Book Review: A pageturner that wins your confidence Summary: 5 Stars
"Confidence" is the operative watchword of Sarah Waters's splendid second novel set in the Victorian period: it is told through the confidences told in the diaries of two women, one a wealthy single woman who is visiting prisoners in a London pentitentiary, and the other a medium who has been arrested for fraud. As the novel continues, Margaret Prior slowly comes to gain confidence in the medium, Selina Dawes, especially when she herself is visited by ghostly manifestations. It is almost impossible to put the novel down: it gains your own confiedence as you go along, and you come to care desperately about the characters. But this (like Waters's next novel FINGERSMITH) is the rare pageturner that also builds a complex web of allusion and metaphor as it proceeds.

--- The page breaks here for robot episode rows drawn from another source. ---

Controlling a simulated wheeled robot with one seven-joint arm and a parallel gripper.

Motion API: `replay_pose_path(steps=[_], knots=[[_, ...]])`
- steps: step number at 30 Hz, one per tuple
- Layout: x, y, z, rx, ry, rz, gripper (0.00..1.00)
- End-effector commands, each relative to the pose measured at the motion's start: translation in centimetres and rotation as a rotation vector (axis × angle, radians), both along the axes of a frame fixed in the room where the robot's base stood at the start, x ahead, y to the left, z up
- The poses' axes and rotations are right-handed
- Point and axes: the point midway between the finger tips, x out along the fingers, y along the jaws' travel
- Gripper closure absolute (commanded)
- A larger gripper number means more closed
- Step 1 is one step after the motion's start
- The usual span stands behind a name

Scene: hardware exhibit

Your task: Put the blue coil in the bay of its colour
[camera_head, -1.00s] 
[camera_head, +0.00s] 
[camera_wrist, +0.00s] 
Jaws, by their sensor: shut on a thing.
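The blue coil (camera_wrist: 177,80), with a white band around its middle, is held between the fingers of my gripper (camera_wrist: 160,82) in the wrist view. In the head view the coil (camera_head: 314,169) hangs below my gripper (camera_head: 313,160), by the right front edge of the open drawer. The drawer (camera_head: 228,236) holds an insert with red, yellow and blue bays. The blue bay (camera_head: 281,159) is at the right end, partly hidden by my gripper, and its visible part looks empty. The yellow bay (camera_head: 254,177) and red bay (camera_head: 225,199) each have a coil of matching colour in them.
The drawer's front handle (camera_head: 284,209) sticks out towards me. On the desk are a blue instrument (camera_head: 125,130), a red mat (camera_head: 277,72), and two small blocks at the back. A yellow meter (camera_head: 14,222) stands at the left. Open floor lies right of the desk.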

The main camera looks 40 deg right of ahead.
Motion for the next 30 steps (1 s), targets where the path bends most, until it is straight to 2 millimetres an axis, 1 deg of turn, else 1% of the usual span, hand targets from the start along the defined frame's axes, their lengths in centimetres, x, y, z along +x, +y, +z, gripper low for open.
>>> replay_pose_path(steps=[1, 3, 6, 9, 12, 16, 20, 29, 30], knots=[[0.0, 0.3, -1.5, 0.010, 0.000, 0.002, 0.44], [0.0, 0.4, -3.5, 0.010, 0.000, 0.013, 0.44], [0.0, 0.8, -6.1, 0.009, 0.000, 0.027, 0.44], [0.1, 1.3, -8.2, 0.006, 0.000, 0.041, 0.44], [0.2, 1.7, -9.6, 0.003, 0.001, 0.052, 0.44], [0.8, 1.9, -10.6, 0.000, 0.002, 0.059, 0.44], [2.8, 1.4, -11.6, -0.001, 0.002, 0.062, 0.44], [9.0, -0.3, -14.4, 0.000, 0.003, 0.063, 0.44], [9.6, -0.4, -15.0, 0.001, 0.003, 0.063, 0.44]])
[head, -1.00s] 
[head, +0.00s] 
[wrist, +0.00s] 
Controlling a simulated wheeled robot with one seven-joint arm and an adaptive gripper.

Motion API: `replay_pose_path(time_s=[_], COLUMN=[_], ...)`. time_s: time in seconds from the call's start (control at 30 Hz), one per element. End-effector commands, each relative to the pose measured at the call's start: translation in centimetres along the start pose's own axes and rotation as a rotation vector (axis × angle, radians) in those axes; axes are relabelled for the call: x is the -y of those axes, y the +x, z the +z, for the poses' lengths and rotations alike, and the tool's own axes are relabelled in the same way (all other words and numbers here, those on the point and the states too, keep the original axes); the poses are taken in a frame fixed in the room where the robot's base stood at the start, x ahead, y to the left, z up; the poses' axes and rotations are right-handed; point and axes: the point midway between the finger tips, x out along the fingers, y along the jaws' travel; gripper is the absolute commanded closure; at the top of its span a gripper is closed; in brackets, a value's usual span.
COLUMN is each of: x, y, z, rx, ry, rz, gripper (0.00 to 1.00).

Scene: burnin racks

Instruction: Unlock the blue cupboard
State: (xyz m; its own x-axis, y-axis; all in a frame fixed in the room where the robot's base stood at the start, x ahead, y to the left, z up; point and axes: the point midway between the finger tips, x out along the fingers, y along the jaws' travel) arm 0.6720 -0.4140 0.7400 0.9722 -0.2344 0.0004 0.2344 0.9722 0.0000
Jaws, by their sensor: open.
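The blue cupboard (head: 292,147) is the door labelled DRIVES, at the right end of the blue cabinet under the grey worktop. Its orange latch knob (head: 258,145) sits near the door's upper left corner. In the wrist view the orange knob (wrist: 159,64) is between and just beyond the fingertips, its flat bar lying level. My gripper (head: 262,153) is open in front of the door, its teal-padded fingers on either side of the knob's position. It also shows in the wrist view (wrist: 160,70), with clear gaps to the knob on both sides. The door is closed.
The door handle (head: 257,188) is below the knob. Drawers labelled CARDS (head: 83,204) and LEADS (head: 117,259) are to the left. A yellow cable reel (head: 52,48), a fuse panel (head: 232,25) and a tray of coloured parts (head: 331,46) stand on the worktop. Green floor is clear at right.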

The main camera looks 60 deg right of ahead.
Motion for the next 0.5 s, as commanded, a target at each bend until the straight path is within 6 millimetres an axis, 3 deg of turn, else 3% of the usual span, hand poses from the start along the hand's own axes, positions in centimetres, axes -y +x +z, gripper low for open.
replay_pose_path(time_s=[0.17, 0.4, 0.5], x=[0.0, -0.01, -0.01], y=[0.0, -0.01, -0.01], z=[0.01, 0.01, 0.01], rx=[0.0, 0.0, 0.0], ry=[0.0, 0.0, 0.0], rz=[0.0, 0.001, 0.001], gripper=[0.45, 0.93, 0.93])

Book Review: Fascinating Summary: 5 Stars
This novel is gripping, realistic, and fascinating. I loved the protagonist and found myself desperately rooting for her. Her past is gradually revealed, the readers' sympathies for her grow accordingly. We readers fall under the same spell that she does. Loved the author's metaphors about prisons and how women in that era were all imprisoned, one way or another. The denouement is chilling, painful, and brilliant. I could not put down the last 100 pages. Waters is a master....after reading the ending's twists and turns, I frantically flipped back the pages and realized that Waters had laid all the clues down perfectly. As others have noted, this is not a novel that leaves you feeling happy and light. It is a stunning work which you can only marvel at.